Predicting Outcomes of Soccer Games

“All my picks are locks, bro”
-Everyone who bets on sports

My first ever sports bet was Over 121.5 for the Virginia vs. Virginia Tech basketball game on February 18, 2019. Virginia scored a layup with 7 seconds left to win 64-58, meaning that my Over hit by half a point. Put another way, I was in hopeful agony for about 99.7% of the game before things just barely came together at the end. This is a fair metaphor for how my thesis, Predicting Outcomes of Soccer Games, ended up coming together.

For the majority of my time as an individualized Data Science major I thought that I would do a thesis on economics, the domain I chose for the major, but when the time came to choose a topic, I decided on soccer, my favorite sport. My thoughts then drifted to the most important question of any sports match: who will win? Draws occur rather frequently in soccer, so instead of a typical two-outcome classification problem, I was looking at a much more difficult three-outcome problem. Nevertheless, I found a Kaggle dataset with detailed statistics from the English Premier League and began to create a model that would predict the outcome of each league game.

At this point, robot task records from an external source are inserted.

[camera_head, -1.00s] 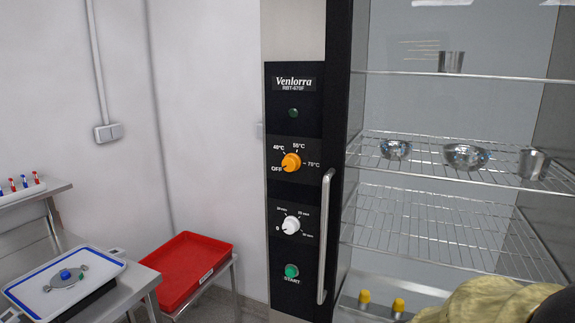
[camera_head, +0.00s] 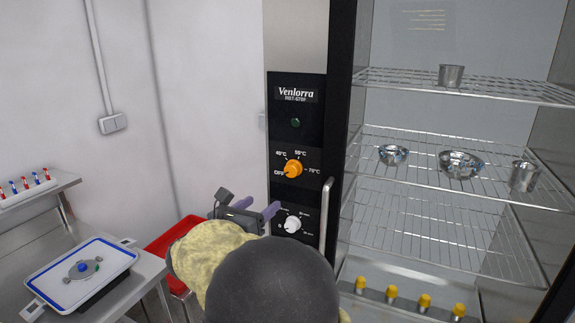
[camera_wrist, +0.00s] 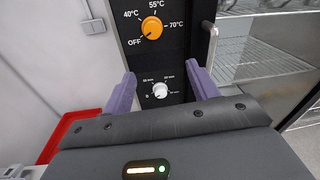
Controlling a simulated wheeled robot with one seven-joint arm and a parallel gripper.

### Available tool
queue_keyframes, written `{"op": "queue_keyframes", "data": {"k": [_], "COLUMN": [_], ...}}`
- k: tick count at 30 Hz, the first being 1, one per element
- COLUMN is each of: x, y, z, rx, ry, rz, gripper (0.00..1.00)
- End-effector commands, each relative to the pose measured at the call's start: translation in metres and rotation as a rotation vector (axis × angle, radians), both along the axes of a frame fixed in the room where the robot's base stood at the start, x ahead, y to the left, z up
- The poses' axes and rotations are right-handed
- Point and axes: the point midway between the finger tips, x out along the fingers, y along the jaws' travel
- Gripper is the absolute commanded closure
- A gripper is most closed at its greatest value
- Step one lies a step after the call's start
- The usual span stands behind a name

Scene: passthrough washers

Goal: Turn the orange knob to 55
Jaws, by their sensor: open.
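The orange knob (camera_head: 293,169) is on the black control panel of the cabinet, ringed by the marks OFF, 40°C, 55°C and 70°C. In the wrist view the orange knob (camera_wrist: 152,27) shows at the top, and its pointer seems to face OFF. My gripper (camera_head: 258,207) is in front of the panel, lower than the orange knob and left of the white knob. In the wrist view my gripper (camera_wrist: 160,73) has its two purple fingers spread, with nothing between them, and the orange knob lies beyond and above the tips.
The white timer knob (camera_head: 293,223) sits below the orange one. A vertical door handle (camera_head: 326,215) stands right of the panel. Wire shelves (camera_head: 440,185) hold metal bowls and cups. A red tray (camera_head: 170,240) and a white tray (camera_head: 60,297) are at left.

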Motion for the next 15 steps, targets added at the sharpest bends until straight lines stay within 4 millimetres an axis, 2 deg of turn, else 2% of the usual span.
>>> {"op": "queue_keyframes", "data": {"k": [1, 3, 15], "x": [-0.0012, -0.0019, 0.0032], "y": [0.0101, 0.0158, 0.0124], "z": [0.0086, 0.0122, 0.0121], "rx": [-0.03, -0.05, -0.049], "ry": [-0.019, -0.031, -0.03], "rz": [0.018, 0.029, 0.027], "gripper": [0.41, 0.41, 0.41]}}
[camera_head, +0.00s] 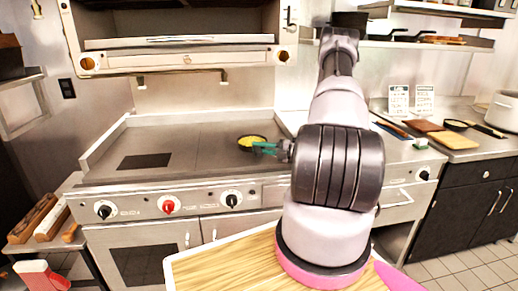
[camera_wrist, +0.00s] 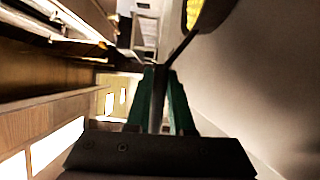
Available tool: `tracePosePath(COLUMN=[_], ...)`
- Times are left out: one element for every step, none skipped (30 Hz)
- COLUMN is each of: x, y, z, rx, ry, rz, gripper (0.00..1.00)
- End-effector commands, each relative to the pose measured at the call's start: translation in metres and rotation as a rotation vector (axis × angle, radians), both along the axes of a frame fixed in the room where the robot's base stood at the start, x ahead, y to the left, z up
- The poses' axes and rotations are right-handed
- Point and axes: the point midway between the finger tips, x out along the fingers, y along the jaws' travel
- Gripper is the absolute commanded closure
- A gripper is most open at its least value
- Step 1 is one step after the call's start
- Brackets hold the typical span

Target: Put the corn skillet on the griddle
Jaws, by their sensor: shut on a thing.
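The corn skillet (camera_head: 252,142) is a small dark pan with yellow corn in it. In the head view it appears over the right part of the flat grey griddle (camera_head: 190,150); I cannot tell whether it touches the surface. My gripper (camera_head: 268,148) has green fingers and is shut on the skillet's handle, to the right of the pan. In the wrist view the fingers of my gripper (camera_wrist: 160,85) close on the dark handle. Part of the skillet (camera_wrist: 205,15) with its yellow corn shows at the top, cut off by the edge.
A dark square patch (camera_head: 144,161) marks the griddle's left part. Control knobs (camera_head: 168,204) line its front. The right counter holds wooden boards (camera_head: 452,139), a small dark pan (camera_head: 455,125) and a white pot (camera_head: 502,110). An oven unit (camera_head: 180,57) hangs above. The griddle's middle is clear.

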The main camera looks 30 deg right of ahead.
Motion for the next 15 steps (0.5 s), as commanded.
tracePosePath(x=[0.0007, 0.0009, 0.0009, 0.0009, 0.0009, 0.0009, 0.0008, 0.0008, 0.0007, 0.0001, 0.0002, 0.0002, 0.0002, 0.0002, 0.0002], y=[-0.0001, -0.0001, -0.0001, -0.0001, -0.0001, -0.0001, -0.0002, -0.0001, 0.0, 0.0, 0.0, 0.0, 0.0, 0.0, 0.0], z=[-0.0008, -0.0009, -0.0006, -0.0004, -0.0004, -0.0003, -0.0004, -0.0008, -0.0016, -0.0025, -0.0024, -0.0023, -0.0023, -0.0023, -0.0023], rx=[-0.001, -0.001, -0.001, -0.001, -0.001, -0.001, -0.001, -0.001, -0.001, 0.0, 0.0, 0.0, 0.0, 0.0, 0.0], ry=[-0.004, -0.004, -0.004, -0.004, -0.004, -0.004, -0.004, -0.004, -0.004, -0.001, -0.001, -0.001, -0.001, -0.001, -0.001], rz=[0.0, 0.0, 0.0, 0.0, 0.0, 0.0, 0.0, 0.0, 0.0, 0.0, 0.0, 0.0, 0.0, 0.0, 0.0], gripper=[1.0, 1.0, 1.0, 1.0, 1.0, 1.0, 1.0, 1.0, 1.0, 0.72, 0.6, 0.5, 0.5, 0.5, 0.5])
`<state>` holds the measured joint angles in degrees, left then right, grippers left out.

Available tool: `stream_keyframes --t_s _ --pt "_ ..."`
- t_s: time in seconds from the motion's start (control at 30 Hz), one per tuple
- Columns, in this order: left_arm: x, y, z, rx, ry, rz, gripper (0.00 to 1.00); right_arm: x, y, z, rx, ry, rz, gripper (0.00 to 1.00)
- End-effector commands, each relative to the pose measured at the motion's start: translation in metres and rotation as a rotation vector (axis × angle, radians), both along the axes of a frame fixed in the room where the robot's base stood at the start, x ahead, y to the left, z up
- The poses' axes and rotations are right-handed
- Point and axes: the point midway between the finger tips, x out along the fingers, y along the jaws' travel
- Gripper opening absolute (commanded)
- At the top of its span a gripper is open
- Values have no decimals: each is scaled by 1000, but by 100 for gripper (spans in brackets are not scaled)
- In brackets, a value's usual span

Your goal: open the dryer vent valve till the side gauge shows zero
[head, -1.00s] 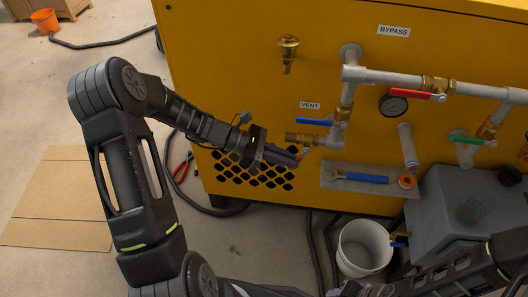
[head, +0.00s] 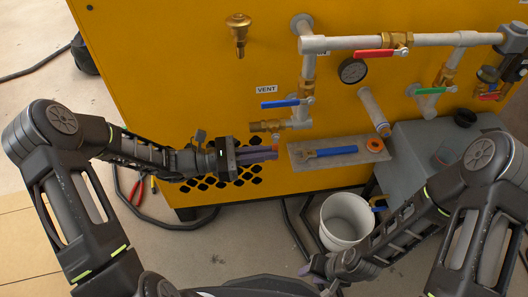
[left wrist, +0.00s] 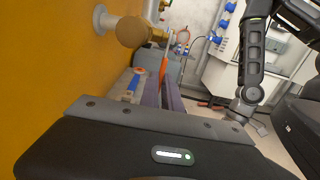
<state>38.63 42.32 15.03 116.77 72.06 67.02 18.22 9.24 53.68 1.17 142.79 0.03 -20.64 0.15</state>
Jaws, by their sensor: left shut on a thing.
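The vent valve's blue handle (head: 280,103) lies crosswise to its upright pipe, below the VENT label (head: 267,89). A brass outlet fitting (head: 265,126) sticks out below it and shows large in the left wrist view (left wrist: 133,31). The round black gauge (head: 353,70) is right of the valve; its needle is too small to read. My left gripper (head: 272,153) is below the fitting, shut on a thin orange piece (left wrist: 164,64) that hangs close to the fitting. My right gripper (head: 322,268) is low, near the bucket; its jaws are unclear.
A white bucket (head: 346,220) stands on the floor. A blue-handled tool (head: 331,152) lies on a grey ledge (head: 300,163) beside an orange ring (head: 375,145). Red-handled (head: 380,53) and green-handled (head: 434,90) valves are to the right. A grey box (head: 410,150) stands below them.

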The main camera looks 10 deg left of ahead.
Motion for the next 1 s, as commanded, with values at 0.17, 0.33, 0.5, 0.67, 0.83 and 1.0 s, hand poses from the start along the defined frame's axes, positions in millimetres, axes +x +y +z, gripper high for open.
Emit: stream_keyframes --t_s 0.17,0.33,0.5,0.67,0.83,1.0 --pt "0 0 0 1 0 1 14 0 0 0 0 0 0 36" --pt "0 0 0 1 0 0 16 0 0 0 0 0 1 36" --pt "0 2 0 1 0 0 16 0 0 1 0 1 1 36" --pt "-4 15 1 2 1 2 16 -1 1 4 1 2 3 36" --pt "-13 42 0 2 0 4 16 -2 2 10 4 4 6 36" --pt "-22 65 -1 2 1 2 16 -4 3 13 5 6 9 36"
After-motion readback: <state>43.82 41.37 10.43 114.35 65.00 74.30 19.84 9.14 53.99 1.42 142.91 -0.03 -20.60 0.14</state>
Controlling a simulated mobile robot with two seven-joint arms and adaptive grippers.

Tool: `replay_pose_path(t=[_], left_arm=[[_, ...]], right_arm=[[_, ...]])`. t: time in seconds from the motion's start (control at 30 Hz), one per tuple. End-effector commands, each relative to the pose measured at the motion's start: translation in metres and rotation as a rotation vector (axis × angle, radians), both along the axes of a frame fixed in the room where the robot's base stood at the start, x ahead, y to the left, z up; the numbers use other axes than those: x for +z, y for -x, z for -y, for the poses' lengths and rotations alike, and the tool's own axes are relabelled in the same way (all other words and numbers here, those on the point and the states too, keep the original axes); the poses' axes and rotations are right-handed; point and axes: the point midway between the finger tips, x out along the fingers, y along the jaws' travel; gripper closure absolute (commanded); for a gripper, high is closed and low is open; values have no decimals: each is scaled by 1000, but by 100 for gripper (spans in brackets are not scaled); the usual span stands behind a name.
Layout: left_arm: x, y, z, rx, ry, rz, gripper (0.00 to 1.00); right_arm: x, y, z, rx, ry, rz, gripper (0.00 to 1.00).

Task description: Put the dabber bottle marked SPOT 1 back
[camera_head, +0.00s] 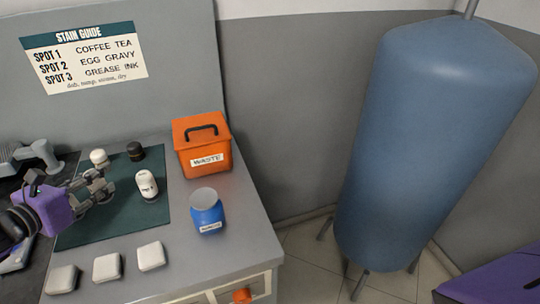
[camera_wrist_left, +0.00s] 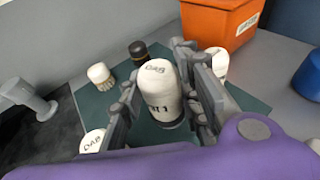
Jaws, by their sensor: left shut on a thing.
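My left gripper (camera_head: 98,186) is over the left part of the dark green mat (camera_head: 128,215). In the left wrist view its fingers (camera_wrist_left: 162,98) are shut around a white dabber bottle (camera_wrist_left: 158,88) with "DAB" on its cap and a partly covered label ending in "T 1". The bottle looks roughly upright, its dark lower end over the mat; I cannot tell whether it touches. In the head view my gripper hides it. A white bottle (camera_head: 147,186) stands right of the gripper; a white-capped one (camera_head: 99,158) and a black-capped one (camera_head: 135,151) stand behind. My right gripper is not in view.
An orange WASTE bin (camera_head: 203,148) and a blue tub (camera_head: 206,212) stand right of the mat. White pads (camera_head: 107,267) lie along the front. Another white top (camera_wrist_left: 92,141) shows beside the left finger. A STAIN GUIDE sign (camera_head: 84,58) hangs behind.

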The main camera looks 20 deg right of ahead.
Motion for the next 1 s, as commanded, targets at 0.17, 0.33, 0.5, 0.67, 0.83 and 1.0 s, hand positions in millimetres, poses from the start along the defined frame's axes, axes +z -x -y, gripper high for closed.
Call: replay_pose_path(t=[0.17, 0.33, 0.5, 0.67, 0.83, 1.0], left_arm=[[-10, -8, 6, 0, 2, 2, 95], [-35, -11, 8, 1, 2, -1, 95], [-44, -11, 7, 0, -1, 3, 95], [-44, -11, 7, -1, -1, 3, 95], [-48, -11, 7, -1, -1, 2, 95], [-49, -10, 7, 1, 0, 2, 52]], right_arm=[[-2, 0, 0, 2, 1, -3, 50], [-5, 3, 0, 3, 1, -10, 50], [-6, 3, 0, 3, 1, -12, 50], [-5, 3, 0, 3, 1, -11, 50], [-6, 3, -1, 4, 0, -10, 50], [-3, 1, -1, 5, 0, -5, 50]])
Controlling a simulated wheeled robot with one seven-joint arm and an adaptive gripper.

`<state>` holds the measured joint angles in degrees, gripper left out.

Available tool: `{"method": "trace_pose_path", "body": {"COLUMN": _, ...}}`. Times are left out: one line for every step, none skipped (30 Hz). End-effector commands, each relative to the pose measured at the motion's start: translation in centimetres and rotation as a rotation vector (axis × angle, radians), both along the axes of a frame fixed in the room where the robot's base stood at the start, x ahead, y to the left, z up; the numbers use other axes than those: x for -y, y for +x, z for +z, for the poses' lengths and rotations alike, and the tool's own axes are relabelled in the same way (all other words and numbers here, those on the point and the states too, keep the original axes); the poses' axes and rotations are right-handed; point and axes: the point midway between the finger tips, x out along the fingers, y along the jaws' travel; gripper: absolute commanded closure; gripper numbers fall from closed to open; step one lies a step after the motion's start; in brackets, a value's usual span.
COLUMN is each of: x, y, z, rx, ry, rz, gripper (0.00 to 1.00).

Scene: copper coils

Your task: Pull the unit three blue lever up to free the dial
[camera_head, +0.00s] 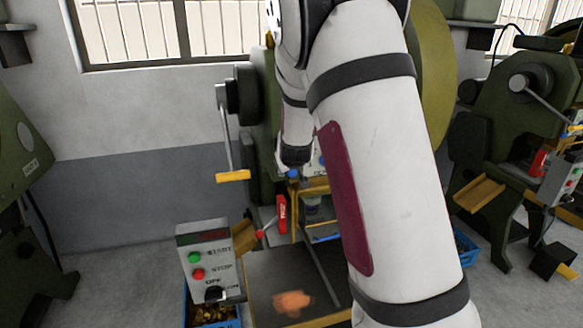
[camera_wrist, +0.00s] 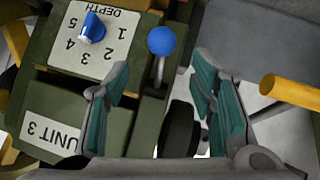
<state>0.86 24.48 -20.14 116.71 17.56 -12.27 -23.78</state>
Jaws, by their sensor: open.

English Premier League soccer

I made pretty good progress in a short period of time. After about six weeks of work, I presented my findings with a poster at the UConn Sports Analytics Symposium this past October. But I could hardly stop at just predicting winners – after all, even an octopus could do that. The natural next step was to use my model to make bets. So, I developed a comprehensive betting strategy using my model, in which I optimized for which outcomes to bet on and how much money to wager for each bet. This marked a key change in my process, in which I became more focused on decision-making when it came to bets as opposed to just trying to make the most accurate model. Decisions are what ultimately create impact, and the number I was most interested in was my account balance rather than the percentage of games predicted correctly.

My work culminated in a real-time betting experiment, in which I used my model and betting strategy to make actual bets over a four-month period using an initial balance of $200. This is the only true test of how any betting methodology performs. I am happy to say that I was relatively successful in this regard. After being in the red for the majority of the time, a strong showing in the final weekend of the experiment put the final balance at $223.40 for a slight profit. The sample size of 79 bets is too small to draw any meaningful conclusions, and I could go on and on about how poor my data was, but I learned a lot doing this thesis and I believe that I’ve set myself up for future success in this area.

by Jack Schooley
IMJR: Data Science